- [Given instruction]:
Without further comment, state how many lines in the listing below contain the word "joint".

─── Working data

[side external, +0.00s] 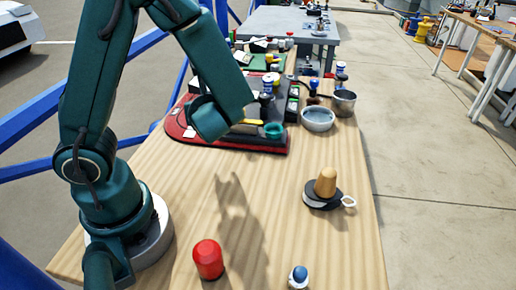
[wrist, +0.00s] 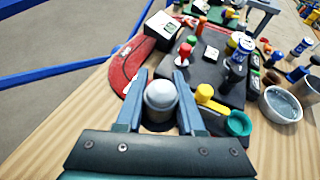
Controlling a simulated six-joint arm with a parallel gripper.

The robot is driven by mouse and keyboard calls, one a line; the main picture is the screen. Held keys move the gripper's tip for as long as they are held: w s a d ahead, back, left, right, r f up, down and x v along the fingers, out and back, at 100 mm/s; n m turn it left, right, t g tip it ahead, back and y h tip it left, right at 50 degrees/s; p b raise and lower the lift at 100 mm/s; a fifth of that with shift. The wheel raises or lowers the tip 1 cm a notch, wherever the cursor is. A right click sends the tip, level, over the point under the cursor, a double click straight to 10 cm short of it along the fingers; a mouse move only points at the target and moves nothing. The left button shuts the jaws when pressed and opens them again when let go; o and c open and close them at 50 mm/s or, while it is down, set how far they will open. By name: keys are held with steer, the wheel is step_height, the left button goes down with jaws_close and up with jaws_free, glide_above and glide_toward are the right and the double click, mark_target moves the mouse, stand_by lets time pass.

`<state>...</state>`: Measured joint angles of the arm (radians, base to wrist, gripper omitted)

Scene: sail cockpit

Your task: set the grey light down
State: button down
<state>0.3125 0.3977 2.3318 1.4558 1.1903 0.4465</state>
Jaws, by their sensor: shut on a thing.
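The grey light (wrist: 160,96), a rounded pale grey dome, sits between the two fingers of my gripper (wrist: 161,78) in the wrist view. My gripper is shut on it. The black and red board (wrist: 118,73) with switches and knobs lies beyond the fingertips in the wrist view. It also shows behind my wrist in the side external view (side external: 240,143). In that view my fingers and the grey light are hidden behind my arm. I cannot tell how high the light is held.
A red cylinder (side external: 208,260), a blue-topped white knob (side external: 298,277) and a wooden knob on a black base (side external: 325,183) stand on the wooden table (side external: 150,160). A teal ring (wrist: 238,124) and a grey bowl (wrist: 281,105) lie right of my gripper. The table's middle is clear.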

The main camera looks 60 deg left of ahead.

──────
─── Working data

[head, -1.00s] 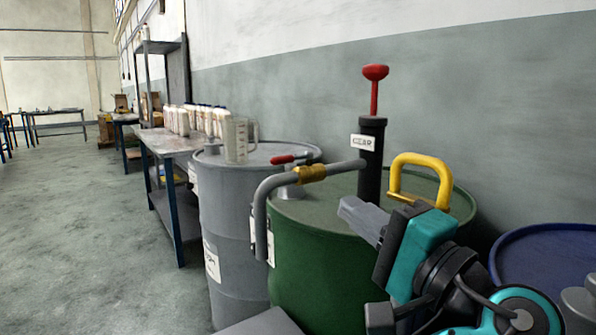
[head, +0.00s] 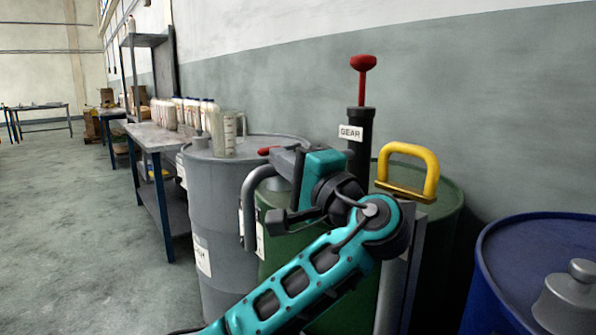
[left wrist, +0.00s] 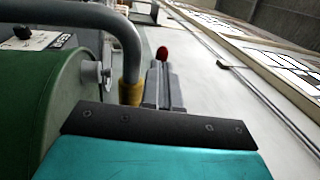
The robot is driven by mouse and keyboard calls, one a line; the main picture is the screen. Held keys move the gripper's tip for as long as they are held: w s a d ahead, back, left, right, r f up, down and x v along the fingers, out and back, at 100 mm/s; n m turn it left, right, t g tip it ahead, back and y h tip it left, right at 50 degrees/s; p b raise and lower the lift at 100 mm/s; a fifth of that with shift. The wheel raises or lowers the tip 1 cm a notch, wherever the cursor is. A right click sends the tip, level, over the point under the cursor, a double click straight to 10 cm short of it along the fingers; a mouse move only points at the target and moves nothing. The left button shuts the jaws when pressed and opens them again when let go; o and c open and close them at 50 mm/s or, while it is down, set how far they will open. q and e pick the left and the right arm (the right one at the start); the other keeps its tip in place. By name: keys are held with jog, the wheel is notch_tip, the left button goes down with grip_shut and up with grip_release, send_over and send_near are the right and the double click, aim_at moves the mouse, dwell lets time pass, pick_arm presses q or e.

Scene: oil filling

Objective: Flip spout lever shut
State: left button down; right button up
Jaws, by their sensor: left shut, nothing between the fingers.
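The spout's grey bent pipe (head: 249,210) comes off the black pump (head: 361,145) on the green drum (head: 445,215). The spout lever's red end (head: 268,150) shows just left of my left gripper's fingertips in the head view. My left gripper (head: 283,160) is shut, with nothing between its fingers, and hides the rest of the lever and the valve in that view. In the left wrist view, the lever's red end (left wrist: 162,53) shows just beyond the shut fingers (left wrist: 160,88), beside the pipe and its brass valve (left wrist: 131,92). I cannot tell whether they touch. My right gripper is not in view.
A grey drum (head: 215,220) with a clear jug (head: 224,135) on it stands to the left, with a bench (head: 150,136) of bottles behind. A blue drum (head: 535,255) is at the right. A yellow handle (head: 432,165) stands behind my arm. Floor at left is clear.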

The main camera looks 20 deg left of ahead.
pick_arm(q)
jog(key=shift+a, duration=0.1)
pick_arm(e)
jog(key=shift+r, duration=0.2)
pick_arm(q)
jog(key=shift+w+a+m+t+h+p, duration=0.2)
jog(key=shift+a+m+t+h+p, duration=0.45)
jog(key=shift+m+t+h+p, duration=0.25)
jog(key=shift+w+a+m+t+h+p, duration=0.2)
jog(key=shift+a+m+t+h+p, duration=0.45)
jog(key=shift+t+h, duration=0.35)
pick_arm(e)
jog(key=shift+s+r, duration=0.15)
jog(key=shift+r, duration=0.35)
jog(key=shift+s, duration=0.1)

──────
─── Working data

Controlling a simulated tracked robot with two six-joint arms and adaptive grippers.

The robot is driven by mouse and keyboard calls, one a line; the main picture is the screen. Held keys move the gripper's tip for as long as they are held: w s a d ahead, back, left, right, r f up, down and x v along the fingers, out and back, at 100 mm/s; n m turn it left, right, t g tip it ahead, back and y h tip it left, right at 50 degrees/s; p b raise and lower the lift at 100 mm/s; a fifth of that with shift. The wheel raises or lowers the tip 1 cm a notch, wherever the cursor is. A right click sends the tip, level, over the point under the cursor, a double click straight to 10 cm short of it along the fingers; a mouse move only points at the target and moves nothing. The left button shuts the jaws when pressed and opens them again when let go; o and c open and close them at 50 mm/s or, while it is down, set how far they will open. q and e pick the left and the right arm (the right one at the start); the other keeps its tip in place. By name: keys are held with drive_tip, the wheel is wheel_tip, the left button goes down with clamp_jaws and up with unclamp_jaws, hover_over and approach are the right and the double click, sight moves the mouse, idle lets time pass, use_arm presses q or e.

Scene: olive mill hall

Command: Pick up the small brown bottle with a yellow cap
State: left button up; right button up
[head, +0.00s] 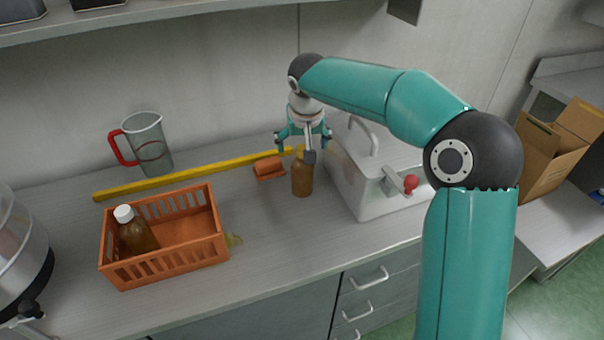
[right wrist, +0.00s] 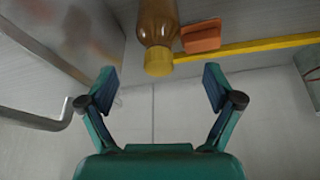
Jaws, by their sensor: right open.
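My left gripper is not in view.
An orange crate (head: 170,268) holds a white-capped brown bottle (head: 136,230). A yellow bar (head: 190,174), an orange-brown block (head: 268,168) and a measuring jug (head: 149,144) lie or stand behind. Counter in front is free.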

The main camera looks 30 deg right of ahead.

──────

- [Full output]:
3